Just a few weeks after selling a winning Lotto jackpot ticket worth $12.2 million, Brier Grocery has struck gold again with the sale of a Hit 5 jackpot ticket worth $120,000.

“We’re pretty overwhelmed,” said Charles Andrade, spokesperson for the store, which is owned by his mother. “[It’s] very surreal that it would happen like that. I think we kind of just got over the awe of the first one, and then all of a sudden to hit the second one is pretty amazing.”

Brier Grocery sold the first jackpot ticket on July 18 and the second one on Aug. 8, said Kristi Weeks, Director of Legal Services for Washington’s Lottery. The Hit 5 jackpot winner has opted “not to participate in any media event or talk to anyone about it,” she said.

As far as Andrade knows, Brier Grocery hadn’t sold any jackpots before these two wins. That said, Brier does seem somehow “luckier” than other places: the 98036 Zip code in which Brier Grocery resides has a slightly better-than-average track record with jackpot games like Lotto and Hit 5, according to data from the state lottery agency. Ten percent of tickets sold there win something, compared to a statewide average of 9 percent.

But “it’s just pure chance,” Weeks said. “Whether the player picks their own numbers or allows the game to pick numbers for them … it really is just luck of the draw.”

State lotteries have been criticized as preying on people who are poor or poorly educated (who might view a ticket as an investment, even if a bad one) or people with gambling addictions, and as an inefficient mechanism for raising public dollars.

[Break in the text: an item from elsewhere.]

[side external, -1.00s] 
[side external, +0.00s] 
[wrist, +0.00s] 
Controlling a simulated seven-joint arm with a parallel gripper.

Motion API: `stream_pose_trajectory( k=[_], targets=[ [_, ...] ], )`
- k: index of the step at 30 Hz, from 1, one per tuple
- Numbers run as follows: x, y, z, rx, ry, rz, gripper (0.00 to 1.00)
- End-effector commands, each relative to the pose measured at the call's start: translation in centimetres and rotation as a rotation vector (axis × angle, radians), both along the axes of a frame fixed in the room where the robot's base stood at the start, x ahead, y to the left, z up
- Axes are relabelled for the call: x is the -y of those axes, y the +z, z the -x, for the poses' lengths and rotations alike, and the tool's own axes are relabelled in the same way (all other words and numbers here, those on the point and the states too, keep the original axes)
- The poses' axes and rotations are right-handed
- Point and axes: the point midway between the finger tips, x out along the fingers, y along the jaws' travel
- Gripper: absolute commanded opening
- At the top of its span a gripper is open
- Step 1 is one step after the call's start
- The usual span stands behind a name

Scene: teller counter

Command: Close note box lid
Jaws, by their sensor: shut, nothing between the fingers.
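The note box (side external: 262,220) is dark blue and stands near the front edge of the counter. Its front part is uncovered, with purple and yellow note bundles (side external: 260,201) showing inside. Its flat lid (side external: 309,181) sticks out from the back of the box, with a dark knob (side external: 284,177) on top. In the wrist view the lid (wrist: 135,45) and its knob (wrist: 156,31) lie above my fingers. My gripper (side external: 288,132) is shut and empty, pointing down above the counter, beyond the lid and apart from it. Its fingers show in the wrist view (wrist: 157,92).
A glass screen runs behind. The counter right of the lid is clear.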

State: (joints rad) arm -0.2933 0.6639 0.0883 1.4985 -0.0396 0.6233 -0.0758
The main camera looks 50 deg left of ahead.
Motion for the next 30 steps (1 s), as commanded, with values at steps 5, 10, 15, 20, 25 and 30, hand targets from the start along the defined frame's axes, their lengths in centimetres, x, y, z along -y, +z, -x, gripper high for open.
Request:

Weeks denied that the lottery targets lower-income consumers.

“Even though we’re a state agency, we are also a business,” she said. “We try and generate a profit for our beneficiaries … and it would just be bad business to try and market your product to people who can’t afford it.”

The majority of Washington’s Lottery players have a household income of more than $75,000 a year, Weeks said. After paying winners and giving a commission to retailers, lottery proceeds fund things like state education and economic development funds or building CenturyLink Field, she added.

Lottery tickets account for 8%-15% of Brier Grocery’s sales, Andrade said. The store gets a 1% commission for each jackpot ticket sold, with the commission for these two totaling $123,200. Andrade said some of that money will go to employee bonuses and the rest has been put into a savings account.

“Maybe [my mom will] finally take a vacation,” he added.

Andrade’s mother bought the grocery in 1981 after having worked for the previous owners for about a year, Andrade said. He estimated that the store has been operating in Brier for about 90 years.

Now, Brier Grocery has its eyes set on yet another big win.

“We’re hoping to keep the streak alive, and hopefully hit the trifecta,” Andrade said. “That’d be pretty cool.”